The same image runs anywhere. Backend changes are config-only.


12. Refactor plan (phased, additive)

Phase 0 — Instrumentation (1 week)

  • Add the metrics in §4 to Grafana / VictoriaMetrics dashboards (already deployed).
  • Baseline a fresh PFT v2 run on GKE. Capture the metric values and pin to memory.
  • Add noetl.stage and noetl.frame tables via Alembic migration (empty initially).
  • Add canonical event-envelope schema validation, including tenant/org scope, schema_name, schema_version, idempotency_key, payload digest, and deterministic checksum fields.
  • Add replay harness: rebuild execution/frame/loop projections from noetl.event + payload store and compare checksums against live projection rows.

Deliverable: dashboard URL + memory entry with baseline numbers, plus a replay parity report for the baseline run. No code change to hot paths.

Phase 1 — Frame-shaped cursor loops (2 weeks)

Goal: collapse N single-row cursor claims into N/50 multi-row frame claims, with no other architectural change.

  • Extend cursor_worker.py to accept a frame_policy payload alongside the existing cursor spec.
  • New POST /api/stages/{stage_id}/frames/claim endpoint; under the hood it calls existing claim_next_loop_indices with LIMIT = frame_policy.size.
  • Worker iterates the returned rows in-process, accumulating results to a local list (Arrow IPC comes in Phase 3; for now use canonical JSON with payload digests).
  • Worker commits the frame with one event per frame instead of one per row.
  • Migrate test_pft_flow_v2.yaml to opt in via frame_policy: on each mode: cursor step.

Verification:

  • Total command.* count drops from ~150k to < 20k on PFT v2.
  • Wall time should drop modestly (less server CPU on /claim) but not the headline target yet.
  • Replay parity stays green for frame state, loop progress, and execution status.

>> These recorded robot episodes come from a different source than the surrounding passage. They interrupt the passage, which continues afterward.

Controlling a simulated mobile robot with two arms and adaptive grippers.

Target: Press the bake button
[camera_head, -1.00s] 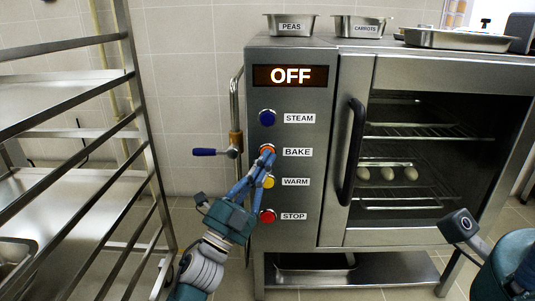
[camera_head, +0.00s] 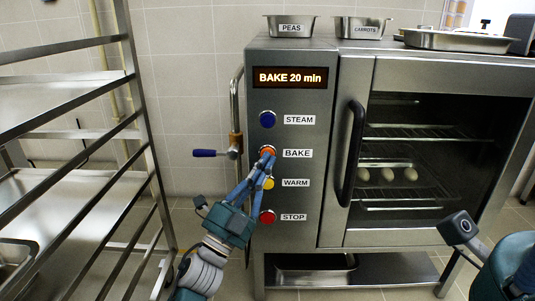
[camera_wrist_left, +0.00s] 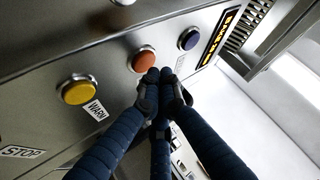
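The orange bake button (camera_head: 267,152) is on the oven's (camera_head: 300,190) front panel, beside the BAKE label (camera_head: 297,153). The display (camera_head: 290,77) above reads "BAKE 20 min". My left gripper (camera_head: 267,158) has its fingertips together at the bake button and partly covers it. In the left wrist view the closed fingertips (camera_wrist_left: 160,80) are at the edge of the orange button (camera_wrist_left: 144,61), with nothing between them. Whether they touch it is hard to tell. My right arm shows at the lower right, but its fingers are not visible.
The blue steam button (camera_head: 267,119) is above, the yellow warm button (camera_head: 268,183) and red stop button (camera_head: 267,216) below. A metal rack (camera_head: 140,135) stands at left. A blue-handled valve (camera_head: 208,153) is beside the panel. The oven door handle (camera_head: 351,152) is to the right.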

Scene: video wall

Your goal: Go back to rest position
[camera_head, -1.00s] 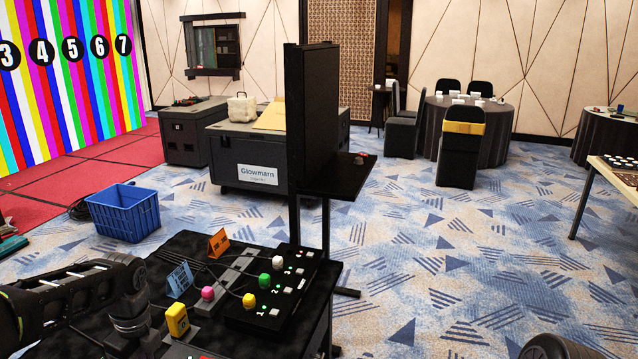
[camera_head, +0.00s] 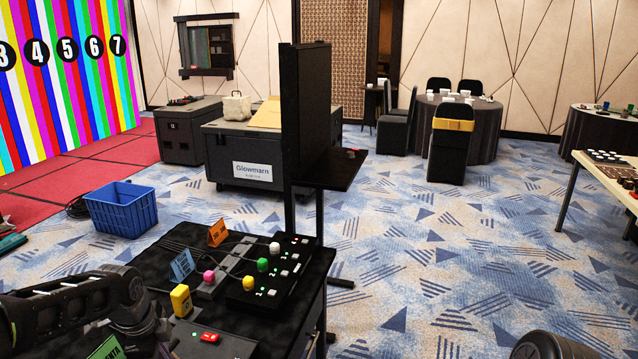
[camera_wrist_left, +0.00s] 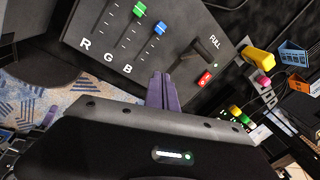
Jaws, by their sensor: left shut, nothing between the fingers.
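My left gripper (camera_wrist_left: 163,92) shows in the left wrist view with its purple fingers together and nothing between them. It is near a dark control box (camera_wrist_left: 125,35) with R, G, B sliders, a lever marked FULL and a red switch (camera_wrist_left: 205,79). A dark rounded part of mine shows at the bottom right; the right gripper is not seen.
The black table (camera_head: 190,240) holds a yellow block (camera_head: 181,300), a panel with coloured knobs (camera_head: 272,273), and small signs. A black screen (camera_head: 305,115) stands behind it. A blue crate (camera_head: 121,209) sits on the carpet to the left. Carpet (camera_head: 430,260) on the right is clear.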

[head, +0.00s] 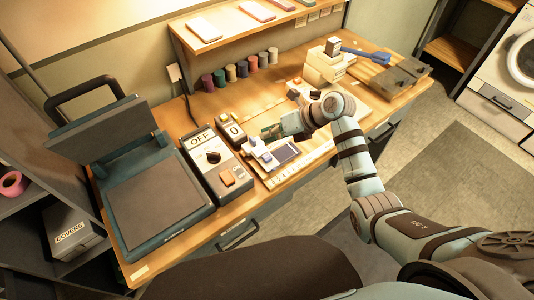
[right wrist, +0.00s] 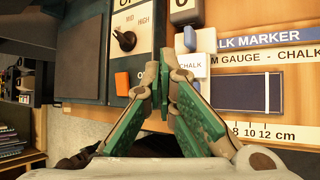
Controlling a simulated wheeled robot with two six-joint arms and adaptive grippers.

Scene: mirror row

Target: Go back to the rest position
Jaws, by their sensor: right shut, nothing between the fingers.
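My right arm reaches in from the right in the head view, bent over the bench. Its right gripper (head: 268,131) hangs over the middle of the bench, above the chalk gauge area. In the right wrist view the green-padded fingers of this gripper (right wrist: 164,78) are closed with nothing between them. A white block marked CHALK (right wrist: 190,66) lies just beyond the fingertips; I cannot tell whether they touch. A dark blue pad (right wrist: 246,90) lies right of it. My left gripper is not in view.
A flat press (head: 160,205) with its lid raised stands at the left. Beside it is a control box (head: 208,165) with a dial and orange switch. Colored spools (head: 242,69) line the back under a shelf (head: 260,22). Open floor (head: 440,180) lies to the right.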

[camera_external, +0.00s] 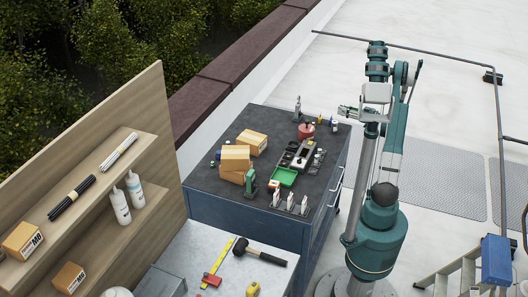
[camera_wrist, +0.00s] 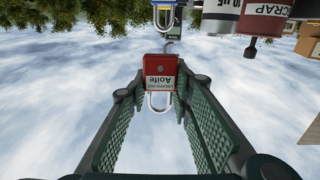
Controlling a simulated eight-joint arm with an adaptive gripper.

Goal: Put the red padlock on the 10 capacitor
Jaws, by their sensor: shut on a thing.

Phase 2 — Decentralized projection (2 weeks)

Goal: extract projection from server, run as a StatefulSet, scale independently.

  • New noetl-projector binary entrypoint reusing the existing projection worker code.
  • Helm chart adds the StatefulSet, NATS durable consumer per replica, projection-store-only DB user.
  • Remove the in-process projection loop from the server. Server now appends canonical events and mirrors them to the distribution stream.
  • Add per-shard projection lag metric.

Verification:

  • Postgres pool depth high-watermark drops by ~3× on PFT v2 (writer fan-out).
  • Server CPU stops spiking during MDS bursts.

Phase 3 — Arrow IPC Tier 1.5 (3 weeks)

Goal: add zero-copy data plane for colocated workers and projectors.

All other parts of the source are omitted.